**EXERCISE INSTRUCTIONS**
Every record must appear in your copy exactly as written, with no pictures.

**RECORD EXCERPTS**
______

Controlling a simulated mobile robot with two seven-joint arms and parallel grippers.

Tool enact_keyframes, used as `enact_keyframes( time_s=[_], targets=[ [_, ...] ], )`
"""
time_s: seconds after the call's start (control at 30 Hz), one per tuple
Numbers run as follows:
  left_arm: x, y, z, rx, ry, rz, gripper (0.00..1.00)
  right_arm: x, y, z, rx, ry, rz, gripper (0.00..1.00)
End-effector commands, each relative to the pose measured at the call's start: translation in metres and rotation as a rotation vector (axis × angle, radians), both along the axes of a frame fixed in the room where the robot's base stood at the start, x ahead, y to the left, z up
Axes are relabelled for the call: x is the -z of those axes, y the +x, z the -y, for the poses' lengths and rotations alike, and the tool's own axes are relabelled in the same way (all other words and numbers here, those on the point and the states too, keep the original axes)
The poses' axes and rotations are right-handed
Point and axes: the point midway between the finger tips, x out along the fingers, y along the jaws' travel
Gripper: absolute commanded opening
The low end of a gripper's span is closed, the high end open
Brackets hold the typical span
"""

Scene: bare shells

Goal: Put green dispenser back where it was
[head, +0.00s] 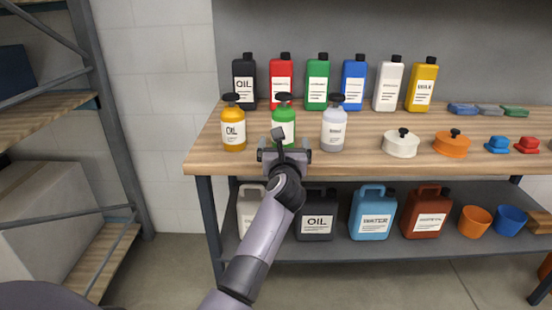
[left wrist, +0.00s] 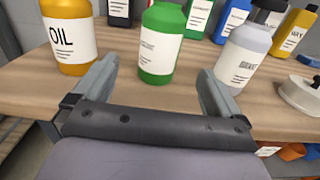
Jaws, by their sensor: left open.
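The green dispenser (head: 284,117) stands upright on the wooden tabletop, between an orange dispenser (head: 233,130) on its left and a clear, pale dispenser (head: 333,130) on its right. Its lower part is hidden by my arm in the head view. My left gripper (head: 284,158) is at the table's front edge, in front of the green dispenser. In the left wrist view the green dispenser (left wrist: 161,45) stands beyond and between the spread fingers of my left gripper (left wrist: 158,85). The fingers are open and nothing is held. My right gripper does not show.
A row of bottles, including a green bottle (head: 318,85), stands behind the dispensers. A white pot (head: 401,144) and an orange pot (head: 452,144) are to the right. Jugs such as the blue jug (head: 371,216) stand on the lower shelf. A shelving rack (head: 110,110) is at left.

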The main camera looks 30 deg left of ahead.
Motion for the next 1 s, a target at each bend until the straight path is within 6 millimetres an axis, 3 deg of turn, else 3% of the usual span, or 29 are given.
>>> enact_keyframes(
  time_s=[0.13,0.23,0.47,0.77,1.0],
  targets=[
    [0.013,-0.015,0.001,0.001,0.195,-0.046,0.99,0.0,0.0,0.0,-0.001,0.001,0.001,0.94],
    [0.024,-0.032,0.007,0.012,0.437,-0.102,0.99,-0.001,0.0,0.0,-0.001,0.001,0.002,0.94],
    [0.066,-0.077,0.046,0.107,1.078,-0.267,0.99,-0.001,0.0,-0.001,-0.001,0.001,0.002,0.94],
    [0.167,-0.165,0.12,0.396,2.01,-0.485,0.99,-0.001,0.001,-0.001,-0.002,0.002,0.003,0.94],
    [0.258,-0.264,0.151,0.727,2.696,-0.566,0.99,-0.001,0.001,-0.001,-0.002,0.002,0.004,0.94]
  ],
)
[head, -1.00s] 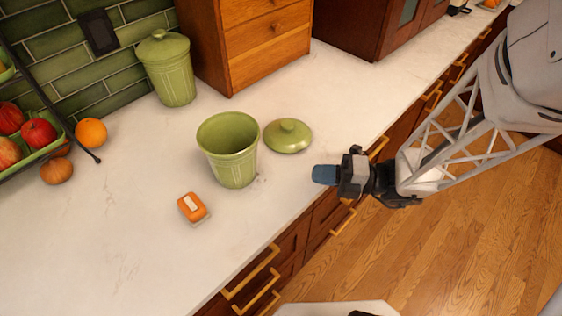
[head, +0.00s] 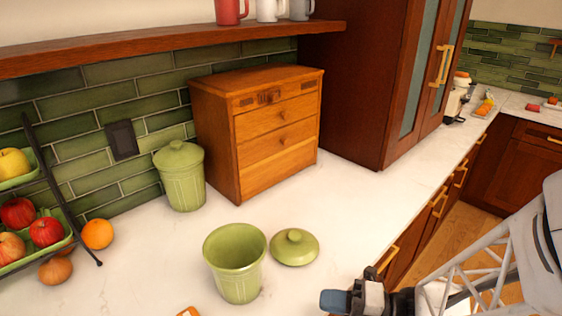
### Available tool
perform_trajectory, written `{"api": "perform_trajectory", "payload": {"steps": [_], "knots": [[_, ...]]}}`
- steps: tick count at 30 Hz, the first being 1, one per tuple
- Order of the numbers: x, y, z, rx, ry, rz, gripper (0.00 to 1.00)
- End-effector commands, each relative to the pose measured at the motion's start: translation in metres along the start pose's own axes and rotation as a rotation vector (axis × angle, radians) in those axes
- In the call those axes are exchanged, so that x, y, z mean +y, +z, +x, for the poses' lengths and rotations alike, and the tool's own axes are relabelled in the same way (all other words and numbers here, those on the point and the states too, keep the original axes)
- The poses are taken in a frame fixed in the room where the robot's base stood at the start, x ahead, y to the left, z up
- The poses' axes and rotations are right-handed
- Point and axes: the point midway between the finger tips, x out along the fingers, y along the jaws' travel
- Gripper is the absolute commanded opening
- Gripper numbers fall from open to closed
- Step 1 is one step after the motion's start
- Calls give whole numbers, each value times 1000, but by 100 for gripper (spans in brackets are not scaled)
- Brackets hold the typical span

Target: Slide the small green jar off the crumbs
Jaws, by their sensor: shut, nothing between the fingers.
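A green open jar (head: 237,278) stands upright on the white counter, its lid off. A few dark crumbs lie by its base at the right, hard to make out at this angle. Its round green lid (head: 295,247) lies on the counter to its right. A second green jar (head: 181,177), with its lid on, stands farther back by the tiled wall. My gripper (head: 334,301) is at the counter's front edge, to the right of the open jar and apart from it. Its blue fingertips are shut and empty.
An orange block (head: 188,312) is cut off at the bottom edge. A wooden drawer box (head: 262,130) stands behind the lid. A fruit rack (head: 62,250) and an orange (head: 97,234) are at the left. The counter (head: 150,255) left of the open jar is clear.

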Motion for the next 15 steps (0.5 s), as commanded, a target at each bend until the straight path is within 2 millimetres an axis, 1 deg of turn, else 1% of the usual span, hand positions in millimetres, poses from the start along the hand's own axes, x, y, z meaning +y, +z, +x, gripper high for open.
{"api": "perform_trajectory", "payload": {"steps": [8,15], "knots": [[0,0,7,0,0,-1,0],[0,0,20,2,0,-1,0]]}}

______

**SOLUTION TO THIS TASK**
Controlling a simulated mobile robot with two seven-joint arms and parallel grippers.

Tool enact_keyframes, used as `enact_keyframes( time_s=[_], targets=[ [_, ...] ], )`
"""
time_s: seconds after the call's start (control at 30 Hz), one per tuple
Numbers run as follows:
  left_arm: x, y, z, rx, ry, rz, gripper (0.00..1.00)
  right_arm: x, y, z, rx, ry, rz, gripper (0.00..1.00)
End-effector commands, each relative to the pose measured at the call's start: translation in metres and rotation as a rotation vector (axis × angle, radians), both along the axes of a frame fixed in the room where the robot's base stood at the start, x ahead, y to the left, z up
Axes are relabelled for the call: x is the -z of those axes, y the +x, z the -y, for the poses' lengths and rotations alike, and the tool's own axes are relabelled in the same way (all other words and numbers here, those on the point and the states too, keep the original axes)
The poses' axes and rotations are right-handed
Point and axes: the point midway between the finger tips, x out along the fingers, y along the jaws' travel
Gripper: absolute commanded opening
The low end of a gripper's span is closed, the high end open
Brackets hold the typical span
"""

Scene: bare shells

Goal: Put green dispenser back where it was
[head, +0.00s] 
[left wrist, +0.00s] 
Jaws, by their sensor: left open.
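The green dispenser (head: 284,117) stands upright on the wooden tabletop, between an orange dispenser (head: 233,130) on its left and a clear, pale dispenser (head: 333,130) on its right. Its lower part is hidden by my arm in the head view. My left gripper (head: 284,158) is at the table's front edge, in front of the green dispenser. In the left wrist view the green dispenser (left wrist: 161,45) stands beyond and between the spread fingers of my left gripper (left wrist: 158,85). The fingers are open and nothing is held. My right gripper does not show.
A row of bottles, including a green bottle (head: 318,85), stands behind the dispensers. A white pot (head: 401,144) and an orange pot (head: 452,144) are to the right. Jugs such as the blue jug (head: 371,216) stand on the lower shelf. A shelving rack (head: 110,110) is at left.

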The main camera looks 30 deg left of ahead.
Motion for the next 1 s, a target at each bend until the straight path is within 6 millimetres an axis, 3 deg of turn, else 3% of the usual span, or 29 are given.
>>> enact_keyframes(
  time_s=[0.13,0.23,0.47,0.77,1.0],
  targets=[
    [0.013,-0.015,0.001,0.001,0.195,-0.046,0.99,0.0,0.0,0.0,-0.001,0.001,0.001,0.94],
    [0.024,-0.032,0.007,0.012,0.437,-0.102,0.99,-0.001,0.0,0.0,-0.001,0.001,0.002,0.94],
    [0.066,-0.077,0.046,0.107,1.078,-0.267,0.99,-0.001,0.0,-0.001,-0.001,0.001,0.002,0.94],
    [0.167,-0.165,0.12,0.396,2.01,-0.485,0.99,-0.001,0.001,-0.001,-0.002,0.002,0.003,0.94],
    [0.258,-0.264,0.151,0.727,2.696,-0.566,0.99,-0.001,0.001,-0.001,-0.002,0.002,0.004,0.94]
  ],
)
[head, -1.00s] 
[head, +0.00s] 
### Available tool
perform_trajectory, written `{"api": "perform_trajectory", "payload": {"steps": [_], "knots": [[_, ...]]}}`
- steps: tick count at 30 Hz, the first being 1, one per tuple
- Order of the numbers: x, y, z, rx, ry, rz, gripper (0.00 to 1.00)
- End-effector commands, each relative to the pose measured at the motion's start: translation in metres along the start pose's own axes and rotation as a rotation vector (axis × angle, radians) in those axes
- In the call those axes are exchanged, so that x, y, z mean +y, +z, +x, for the poses' lengths and rotations alike, and the tool's own axes are relabelled in the same way (all other words and numbers here, those on the point and the states too, keep the original axes)
- The poses are taken in a frame fixed in the room where the robot's base stood at the start, x ahead, y to the left, z up
- The poses' axes and rotations are right-handed
- Point and axes: the point midway between the finger tips, x out along the fingers, y along the jaws' travel
- Gripper is the absolute commanded opening
- Gripper numbers fall from open to closed
- Step 1 is one step after the motion's start
- Calls give whole numbers, each value times 1000, but by 100 for gripper (spans in brackets are not scaled)
- Brackets hold the typical span

Target: Slide the small green jar off the crumbs
Jaws, by their sensor: shut, nothing between the fingers.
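A green open jar (head: 237,278) stands upright on the white counter, its lid off. A few dark crumbs lie by its base at the right, hard to make out at this angle. Its round green lid (head: 295,247) lies on the counter to its right. A second green jar (head: 181,177), with its lid on, stands farther back by the tiled wall. My gripper (head: 334,301) is at the counter's front edge, to the right of the open jar and apart from it. Its blue fingertips are shut and empty.
An orange block (head: 188,312) is cut off at the bottom edge. A wooden drawer box (head: 262,130) stands behind the lid. A fruit rack (head: 62,250) and an orange (head: 97,234) are at the left. The counter (head: 150,255) left of the open jar is clear.

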Motion for the next 15 steps (0.5 s), as commanded, a target at each bend until the straight path is within 2 millimetres an axis, 1 deg of turn, else 1% of the usual span, hand positions in millimetres, poses from the start along the hand's own axes, x, y, z meaning +y, +z, +x, gripper high for open.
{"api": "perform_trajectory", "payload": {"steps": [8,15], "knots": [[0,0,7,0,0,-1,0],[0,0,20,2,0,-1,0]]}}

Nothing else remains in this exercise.